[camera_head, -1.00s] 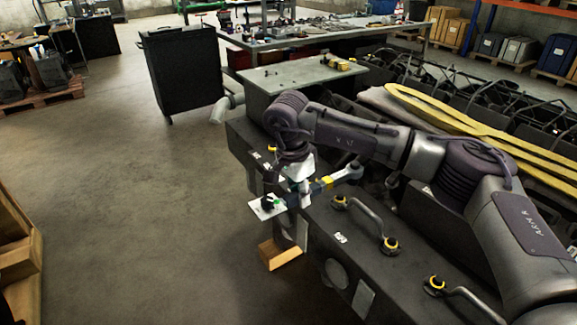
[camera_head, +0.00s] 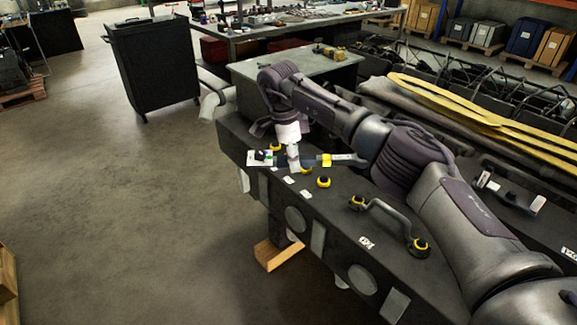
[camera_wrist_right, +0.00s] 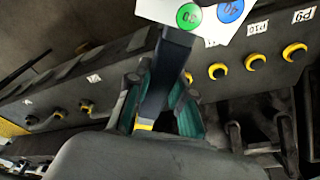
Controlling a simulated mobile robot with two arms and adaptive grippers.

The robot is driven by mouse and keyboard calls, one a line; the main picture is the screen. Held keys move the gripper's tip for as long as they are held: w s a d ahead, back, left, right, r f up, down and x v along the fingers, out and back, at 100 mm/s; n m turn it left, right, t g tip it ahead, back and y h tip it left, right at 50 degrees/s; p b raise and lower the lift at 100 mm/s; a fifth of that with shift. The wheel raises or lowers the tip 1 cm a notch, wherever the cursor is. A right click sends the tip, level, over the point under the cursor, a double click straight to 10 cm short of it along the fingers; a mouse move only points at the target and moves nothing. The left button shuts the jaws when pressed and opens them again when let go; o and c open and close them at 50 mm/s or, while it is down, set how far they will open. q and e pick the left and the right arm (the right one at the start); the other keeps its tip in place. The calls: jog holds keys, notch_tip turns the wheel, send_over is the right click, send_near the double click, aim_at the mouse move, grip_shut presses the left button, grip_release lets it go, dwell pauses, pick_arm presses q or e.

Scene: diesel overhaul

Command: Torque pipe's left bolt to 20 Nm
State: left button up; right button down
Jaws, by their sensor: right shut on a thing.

Challenge: Send back the data above word for word, with the pictures left out.

Solved exercise:
[camera_head, -1.00s] 
[camera_head, +0.00s] 
[camera_wrist_right, +0.00s] 
Controlling a simulated mobile robot with two arms and adaptive grippers.

The robot is driven by mouse and keyboard calls, one a line; the main picture is the screen. Held keys move the gripper's tip for as long as they are held: w s a d ahead, back, left, right, r f up, down and x v along the fingers, out and back, at 100 mm/s; n m turn it left, right, t g tip it ahead, back and y h tip it left, right at 50 degrees/s; p b raise and lower the lift at 100 mm/s; a fifth of that with shift. The wheel raises or lowers the tip 1 cm a notch, wherever the cursor is. A right click sends the tip, level, over the point under the cursor, a double click straight to 10 cm short of it along the fingers; a mouse move only points at the target and moves nothing. The left button shuts the jaws when pressed and opens them again when let go; o and c open and close them at 50 mm/s or, while it is down, set how far they will open. q and e pick the left and the right arm (the right one at the start); the other keeps its tip in place. The calls: jog holds keys, notch_tip turns the wheel, send_over is the right click, send_near the double click, aim_at the mouse move, grip_shut presses the left button, grip_release lets it go, dwell pauses, pick_arm presses q or e.

Scene: diesel overhaul

Command: Torque pipe's left bolt to 20 Nm
State: left button up; right button down
Jaws, by their sensor: right shut on a thing.

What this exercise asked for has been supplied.